# What to produce:
From the material below, list every line containing "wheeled".

————

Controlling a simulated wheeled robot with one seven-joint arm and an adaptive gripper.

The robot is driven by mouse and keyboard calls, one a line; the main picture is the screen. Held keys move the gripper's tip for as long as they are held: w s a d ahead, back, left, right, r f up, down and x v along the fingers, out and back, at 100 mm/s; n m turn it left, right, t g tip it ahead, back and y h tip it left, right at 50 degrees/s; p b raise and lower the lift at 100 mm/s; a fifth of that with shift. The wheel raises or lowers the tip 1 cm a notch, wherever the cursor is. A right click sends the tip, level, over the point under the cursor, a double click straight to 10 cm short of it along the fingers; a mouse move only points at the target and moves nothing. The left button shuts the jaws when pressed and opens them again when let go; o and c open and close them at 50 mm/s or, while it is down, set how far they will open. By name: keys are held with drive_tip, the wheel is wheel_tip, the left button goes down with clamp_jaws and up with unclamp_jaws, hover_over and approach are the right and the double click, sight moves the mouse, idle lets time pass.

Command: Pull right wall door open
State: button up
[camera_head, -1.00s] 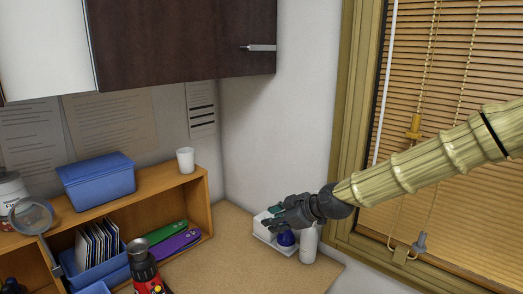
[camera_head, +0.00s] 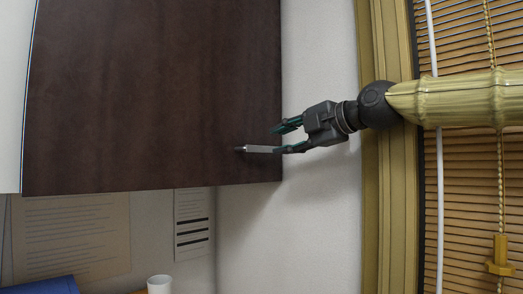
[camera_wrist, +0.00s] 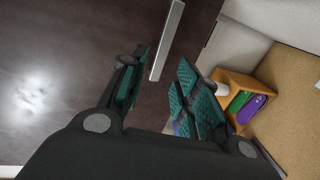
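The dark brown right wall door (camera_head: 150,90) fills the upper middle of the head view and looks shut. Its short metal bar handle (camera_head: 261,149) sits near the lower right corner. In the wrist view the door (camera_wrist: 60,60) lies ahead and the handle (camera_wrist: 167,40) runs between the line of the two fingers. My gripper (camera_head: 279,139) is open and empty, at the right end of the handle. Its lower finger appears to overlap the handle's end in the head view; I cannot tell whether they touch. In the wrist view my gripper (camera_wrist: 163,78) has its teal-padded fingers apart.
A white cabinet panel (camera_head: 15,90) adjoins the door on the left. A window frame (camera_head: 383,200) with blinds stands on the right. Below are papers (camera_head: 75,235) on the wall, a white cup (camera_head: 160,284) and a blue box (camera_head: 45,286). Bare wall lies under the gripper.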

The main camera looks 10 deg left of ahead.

————

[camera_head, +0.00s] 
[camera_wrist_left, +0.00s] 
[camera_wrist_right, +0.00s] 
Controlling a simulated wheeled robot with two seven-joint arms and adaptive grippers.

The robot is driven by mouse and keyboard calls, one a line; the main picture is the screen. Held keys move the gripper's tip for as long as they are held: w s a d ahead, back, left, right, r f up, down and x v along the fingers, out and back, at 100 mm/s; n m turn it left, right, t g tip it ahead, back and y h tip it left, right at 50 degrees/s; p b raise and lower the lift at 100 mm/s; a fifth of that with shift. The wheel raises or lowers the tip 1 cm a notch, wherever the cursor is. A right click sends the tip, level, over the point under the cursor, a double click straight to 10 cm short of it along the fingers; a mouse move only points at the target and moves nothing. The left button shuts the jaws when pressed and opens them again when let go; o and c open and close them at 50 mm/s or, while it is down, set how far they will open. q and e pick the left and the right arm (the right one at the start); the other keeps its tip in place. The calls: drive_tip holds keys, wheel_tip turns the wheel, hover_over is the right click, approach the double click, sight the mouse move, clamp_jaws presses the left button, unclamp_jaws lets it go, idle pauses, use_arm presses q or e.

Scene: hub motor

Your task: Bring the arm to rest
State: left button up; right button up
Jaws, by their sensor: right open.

————

# Result of this task:
Controlling a simulated wheeled robot with one seven-joint arm and an adaptive gripper.
Controlling a simulated wheeled robot with two seven-joint arms and adaptive grippers.

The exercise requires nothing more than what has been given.